Task prompt: Exactly repeat the lines starting at the one that holds "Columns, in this" and ending at the one that holds "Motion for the". Both end lines count; leave out everything else.

Data lines:
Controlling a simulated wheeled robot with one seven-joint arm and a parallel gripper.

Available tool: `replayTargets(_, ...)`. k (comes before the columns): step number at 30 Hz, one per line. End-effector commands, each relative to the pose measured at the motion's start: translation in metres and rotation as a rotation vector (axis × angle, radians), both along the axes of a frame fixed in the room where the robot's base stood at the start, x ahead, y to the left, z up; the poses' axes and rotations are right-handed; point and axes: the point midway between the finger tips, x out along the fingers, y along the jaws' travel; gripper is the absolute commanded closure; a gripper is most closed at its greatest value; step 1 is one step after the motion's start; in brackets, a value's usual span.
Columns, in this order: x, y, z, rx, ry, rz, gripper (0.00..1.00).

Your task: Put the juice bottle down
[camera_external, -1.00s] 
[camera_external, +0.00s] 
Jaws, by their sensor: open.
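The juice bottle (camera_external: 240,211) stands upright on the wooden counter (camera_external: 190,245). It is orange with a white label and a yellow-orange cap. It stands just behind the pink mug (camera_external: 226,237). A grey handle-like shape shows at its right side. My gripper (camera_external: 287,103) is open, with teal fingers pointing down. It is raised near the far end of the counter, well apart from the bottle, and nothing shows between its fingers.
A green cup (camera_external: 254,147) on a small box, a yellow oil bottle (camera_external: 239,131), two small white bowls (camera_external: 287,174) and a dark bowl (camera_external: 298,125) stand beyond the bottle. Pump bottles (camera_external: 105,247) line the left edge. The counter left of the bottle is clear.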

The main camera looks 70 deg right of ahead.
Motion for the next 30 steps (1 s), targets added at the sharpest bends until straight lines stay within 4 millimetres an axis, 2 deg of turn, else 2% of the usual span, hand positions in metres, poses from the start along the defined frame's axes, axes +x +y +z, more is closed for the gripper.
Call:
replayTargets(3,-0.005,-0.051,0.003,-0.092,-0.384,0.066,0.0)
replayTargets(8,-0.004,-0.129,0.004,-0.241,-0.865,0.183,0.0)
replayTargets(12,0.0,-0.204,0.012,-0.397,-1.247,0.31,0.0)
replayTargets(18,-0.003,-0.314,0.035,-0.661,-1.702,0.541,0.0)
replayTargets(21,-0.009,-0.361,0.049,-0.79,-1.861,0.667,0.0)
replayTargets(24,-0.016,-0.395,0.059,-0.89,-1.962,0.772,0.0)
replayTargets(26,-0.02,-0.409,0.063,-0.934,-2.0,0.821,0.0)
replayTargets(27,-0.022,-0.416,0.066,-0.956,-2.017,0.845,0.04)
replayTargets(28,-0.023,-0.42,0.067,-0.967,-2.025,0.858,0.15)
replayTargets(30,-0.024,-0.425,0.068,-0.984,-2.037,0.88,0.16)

Right answer:
Columns, in this order: x, y, z, rx, ry, rz, gripper (0.00..1.00).

Your task: Put the juice bottle down
[camera_external, -1.00s] 
[camera_external, +0.00s] 
Jaws, by their sensor: open.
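The juice bottle (camera_external: 240,211) stands upright on the wooden counter (camera_external: 190,245). It is orange with a white label and a yellow-orange cap. It stands just behind the pink mug (camera_external: 226,237). A grey handle-like shape shows at its right side. My gripper (camera_external: 287,103) is open, with teal fingers pointing down. It is raised near the far end of the counter, well apart from the bottle, and nothing shows between its fingers.
A green cup (camera_external: 254,147) on a small box, a yellow oil bottle (camera_external: 239,131), two small white bowls (camera_external: 287,174) and a dark bowl (camera_external: 298,125) stand beyond the bottle. Pump bottles (camera_external: 105,247) line the left edge. The counter left of the bottle is clear.

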The main camera looks 70 deg right of ahead.
Motion for the next 30 steps (1 s), targets added at the sharpest bends until straight lines stay within 4 millimetres an axis, 2 deg of turn, else 2% of the usual span, hand positions in metres, poses from the start along the defined frame's axes, axes +x +y +z, more is closed for the gripper.

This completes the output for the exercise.